Required work: Please output only the lines that run from the line containing "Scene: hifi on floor" through the end of the material below, exactly.
##########
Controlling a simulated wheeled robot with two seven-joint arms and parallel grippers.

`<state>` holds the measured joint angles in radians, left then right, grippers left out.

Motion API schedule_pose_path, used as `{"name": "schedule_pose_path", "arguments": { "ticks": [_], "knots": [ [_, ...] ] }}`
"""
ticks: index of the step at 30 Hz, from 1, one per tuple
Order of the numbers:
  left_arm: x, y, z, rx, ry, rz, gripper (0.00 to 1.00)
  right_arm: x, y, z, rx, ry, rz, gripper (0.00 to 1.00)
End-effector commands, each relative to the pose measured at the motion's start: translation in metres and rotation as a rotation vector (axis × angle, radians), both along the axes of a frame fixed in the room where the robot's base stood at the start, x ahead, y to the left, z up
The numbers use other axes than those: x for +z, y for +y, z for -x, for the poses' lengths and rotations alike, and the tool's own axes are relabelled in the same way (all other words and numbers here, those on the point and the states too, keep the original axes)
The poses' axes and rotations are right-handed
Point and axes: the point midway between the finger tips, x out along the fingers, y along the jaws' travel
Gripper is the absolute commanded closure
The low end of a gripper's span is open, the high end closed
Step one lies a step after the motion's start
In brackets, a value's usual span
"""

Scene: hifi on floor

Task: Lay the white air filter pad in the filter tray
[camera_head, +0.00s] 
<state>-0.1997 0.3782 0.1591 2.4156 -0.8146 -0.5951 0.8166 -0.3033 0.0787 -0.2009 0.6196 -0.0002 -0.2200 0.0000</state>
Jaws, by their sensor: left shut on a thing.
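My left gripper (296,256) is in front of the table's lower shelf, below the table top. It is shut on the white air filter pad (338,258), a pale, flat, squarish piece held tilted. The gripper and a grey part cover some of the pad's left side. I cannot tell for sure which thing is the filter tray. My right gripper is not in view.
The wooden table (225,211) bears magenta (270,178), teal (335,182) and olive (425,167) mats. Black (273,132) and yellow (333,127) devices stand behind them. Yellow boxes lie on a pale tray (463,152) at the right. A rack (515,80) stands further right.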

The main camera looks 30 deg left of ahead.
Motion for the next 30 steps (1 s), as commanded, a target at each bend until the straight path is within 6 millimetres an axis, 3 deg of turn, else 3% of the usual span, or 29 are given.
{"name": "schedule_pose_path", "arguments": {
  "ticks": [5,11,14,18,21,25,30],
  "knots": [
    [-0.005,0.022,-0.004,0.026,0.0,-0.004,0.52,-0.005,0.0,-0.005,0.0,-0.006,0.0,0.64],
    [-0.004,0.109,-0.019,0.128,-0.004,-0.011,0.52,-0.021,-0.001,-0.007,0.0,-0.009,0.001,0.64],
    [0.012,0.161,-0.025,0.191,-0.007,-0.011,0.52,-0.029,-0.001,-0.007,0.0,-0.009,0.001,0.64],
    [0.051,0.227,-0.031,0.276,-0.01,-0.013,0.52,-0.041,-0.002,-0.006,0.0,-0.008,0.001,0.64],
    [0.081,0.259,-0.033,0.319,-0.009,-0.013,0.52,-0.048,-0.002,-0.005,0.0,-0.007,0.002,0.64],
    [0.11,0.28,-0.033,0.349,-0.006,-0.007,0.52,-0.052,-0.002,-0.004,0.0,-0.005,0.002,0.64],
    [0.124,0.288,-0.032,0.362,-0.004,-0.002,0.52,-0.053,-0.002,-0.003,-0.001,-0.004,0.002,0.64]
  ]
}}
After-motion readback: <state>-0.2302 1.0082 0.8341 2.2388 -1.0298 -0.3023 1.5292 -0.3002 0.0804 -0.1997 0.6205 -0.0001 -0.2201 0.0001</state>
##########
Response:
Scene: hifi on floor

Task: Lay the white air filter pad in the filter tray
[camera_head, +0.00s] 
<state>-0.1997 0.3782 0.1591 2.4156 -0.8146 -0.5951 0.8166 -0.3033 0.0787 -0.2009 0.6196 -0.0002 -0.2200 0.0000</state>
Jaws, by their sensor: left shut on a thing.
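My left gripper (296,256) is in front of the table's lower shelf, below the table top. It is shut on the white air filter pad (338,258), a pale, flat, squarish piece held tilted. The gripper and a grey part cover some of the pad's left side. I cannot tell for sure which thing is the filter tray. My right gripper is not in view.
The wooden table (225,211) bears magenta (270,178), teal (335,182) and olive (425,167) mats. Black (273,132) and yellow (333,127) devices stand behind them. Yellow boxes lie on a pale tray (463,152) at the right. A rack (515,80) stands further right.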

The main camera looks 30 deg left of ahead.
Motion for the next 30 steps (1 s), as commanded, a target at each bend until the straight path is within 6 millimetres an axis, 3 deg of turn, else 3% of the usual span, or 29 are given.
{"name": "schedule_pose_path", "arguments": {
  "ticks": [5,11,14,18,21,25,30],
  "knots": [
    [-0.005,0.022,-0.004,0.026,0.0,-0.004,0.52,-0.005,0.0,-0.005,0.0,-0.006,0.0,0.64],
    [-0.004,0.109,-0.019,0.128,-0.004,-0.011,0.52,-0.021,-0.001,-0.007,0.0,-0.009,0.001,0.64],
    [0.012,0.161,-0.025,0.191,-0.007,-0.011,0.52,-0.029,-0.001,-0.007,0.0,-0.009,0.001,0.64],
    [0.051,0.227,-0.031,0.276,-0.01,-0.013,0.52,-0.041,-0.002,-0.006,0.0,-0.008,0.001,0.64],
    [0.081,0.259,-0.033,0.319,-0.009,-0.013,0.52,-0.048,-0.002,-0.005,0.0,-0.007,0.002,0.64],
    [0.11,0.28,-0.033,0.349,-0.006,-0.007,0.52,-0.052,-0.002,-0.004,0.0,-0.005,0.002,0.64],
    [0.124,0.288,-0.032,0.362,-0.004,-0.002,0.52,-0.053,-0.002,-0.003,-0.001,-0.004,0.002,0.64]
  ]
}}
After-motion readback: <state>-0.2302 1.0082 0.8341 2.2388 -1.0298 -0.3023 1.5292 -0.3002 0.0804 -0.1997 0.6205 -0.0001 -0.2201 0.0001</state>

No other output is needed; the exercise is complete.